**PROBLEM:**
Count lines, not occurrences: report how many lines in the records hold the string "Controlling", and nothing else.

**MATERIAL FOR THIS TASK:**

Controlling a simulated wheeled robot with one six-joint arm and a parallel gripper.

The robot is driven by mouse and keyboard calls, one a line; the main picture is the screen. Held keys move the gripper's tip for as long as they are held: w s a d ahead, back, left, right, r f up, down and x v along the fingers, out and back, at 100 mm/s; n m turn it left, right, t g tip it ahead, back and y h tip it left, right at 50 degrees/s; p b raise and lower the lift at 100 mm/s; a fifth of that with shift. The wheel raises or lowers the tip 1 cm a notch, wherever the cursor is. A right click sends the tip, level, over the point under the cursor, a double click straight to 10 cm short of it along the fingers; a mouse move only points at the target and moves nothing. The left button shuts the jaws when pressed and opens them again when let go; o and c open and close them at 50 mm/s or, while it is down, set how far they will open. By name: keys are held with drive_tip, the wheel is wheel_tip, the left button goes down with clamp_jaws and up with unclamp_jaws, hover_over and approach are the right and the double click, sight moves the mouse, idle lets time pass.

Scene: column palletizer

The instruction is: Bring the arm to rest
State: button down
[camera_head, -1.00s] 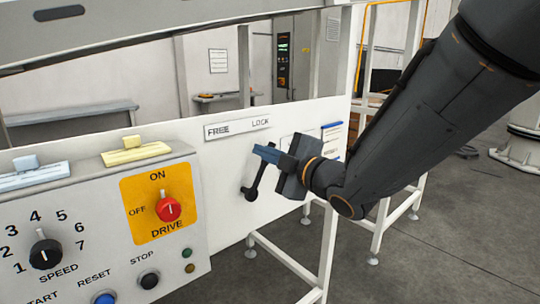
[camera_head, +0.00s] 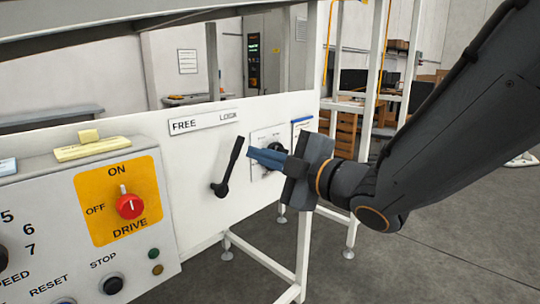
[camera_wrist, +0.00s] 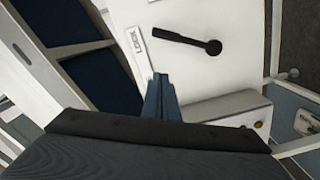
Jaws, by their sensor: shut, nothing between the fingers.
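My gripper (camera_head: 267,157) has its blue fingers shut with nothing between them. In the head view it points left towards the white panel, just right of the black lever (camera_head: 229,168).
A control box (camera_head: 60,215) with a red DRIVE knob (camera_head: 130,206) stands at the left. White frame legs (camera_head: 303,240) stand below the panel. A shelf with boxes (camera_head: 345,135) is behind my arm. Bare grey floor (camera_head: 440,250) lies at the lower right.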

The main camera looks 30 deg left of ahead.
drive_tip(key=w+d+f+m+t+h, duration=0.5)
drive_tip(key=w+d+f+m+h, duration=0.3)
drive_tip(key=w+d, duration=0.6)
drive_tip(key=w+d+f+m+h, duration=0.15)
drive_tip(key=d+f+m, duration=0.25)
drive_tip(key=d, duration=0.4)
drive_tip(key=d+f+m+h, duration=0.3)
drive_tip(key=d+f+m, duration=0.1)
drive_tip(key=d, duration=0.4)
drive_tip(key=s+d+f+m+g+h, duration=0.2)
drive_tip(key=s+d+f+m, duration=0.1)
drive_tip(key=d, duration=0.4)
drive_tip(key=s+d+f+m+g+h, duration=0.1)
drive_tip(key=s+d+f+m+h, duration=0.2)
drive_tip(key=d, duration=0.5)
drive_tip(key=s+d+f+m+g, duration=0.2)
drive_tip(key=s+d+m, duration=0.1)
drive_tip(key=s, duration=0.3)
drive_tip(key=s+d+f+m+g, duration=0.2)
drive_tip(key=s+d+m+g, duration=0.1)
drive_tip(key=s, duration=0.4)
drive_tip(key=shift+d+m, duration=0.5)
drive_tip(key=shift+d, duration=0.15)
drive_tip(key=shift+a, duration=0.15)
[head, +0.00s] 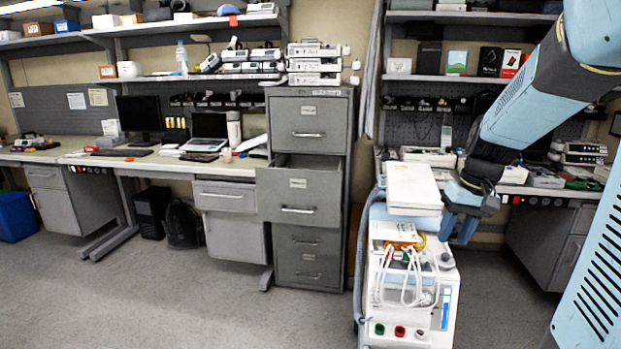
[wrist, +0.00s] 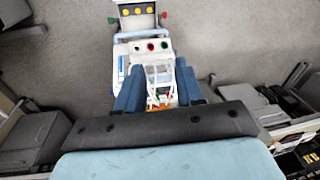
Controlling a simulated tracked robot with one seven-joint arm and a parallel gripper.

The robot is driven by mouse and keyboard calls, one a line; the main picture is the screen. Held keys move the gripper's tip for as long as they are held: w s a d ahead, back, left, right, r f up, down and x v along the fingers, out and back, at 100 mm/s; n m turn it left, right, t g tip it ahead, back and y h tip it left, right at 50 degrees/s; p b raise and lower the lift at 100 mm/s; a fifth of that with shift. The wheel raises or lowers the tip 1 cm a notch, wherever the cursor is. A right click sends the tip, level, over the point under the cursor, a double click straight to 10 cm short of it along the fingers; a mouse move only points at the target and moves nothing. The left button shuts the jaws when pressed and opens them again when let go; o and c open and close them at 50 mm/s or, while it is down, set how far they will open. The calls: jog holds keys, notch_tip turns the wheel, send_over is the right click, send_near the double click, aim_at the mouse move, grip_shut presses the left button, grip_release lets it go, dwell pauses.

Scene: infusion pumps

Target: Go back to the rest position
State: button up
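My gripper (head: 457,230) is at the lower end of my blue and black arm, on the right of the head view. It points down beside the top of a white medical cart (head: 410,308). In the wrist view my gripper (wrist: 160,88) has its two blue fingers spread apart, with nothing seen clamped between them. The cart (wrist: 150,46) shows beyond and between the fingers, with white cables (wrist: 160,74) on it. A white box-like unit (head: 413,186) is just left of my gripper in the head view; I cannot tell whether they touch.
A grey filing cabinet (head: 306,120) stands left of the cart with one drawer (head: 299,200) pulled out. Benches (head: 228,168) with shelves line the wall, and a right-hand bench (head: 548,190) is behind my arm. Grey floor (head: 200,300) is clear at the front left.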

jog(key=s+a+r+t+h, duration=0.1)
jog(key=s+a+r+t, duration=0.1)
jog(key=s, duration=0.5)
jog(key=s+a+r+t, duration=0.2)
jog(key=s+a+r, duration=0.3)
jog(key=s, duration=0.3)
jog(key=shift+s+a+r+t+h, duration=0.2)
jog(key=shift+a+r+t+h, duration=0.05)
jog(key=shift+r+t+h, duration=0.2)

**PROBLEM SOLUTION:**
2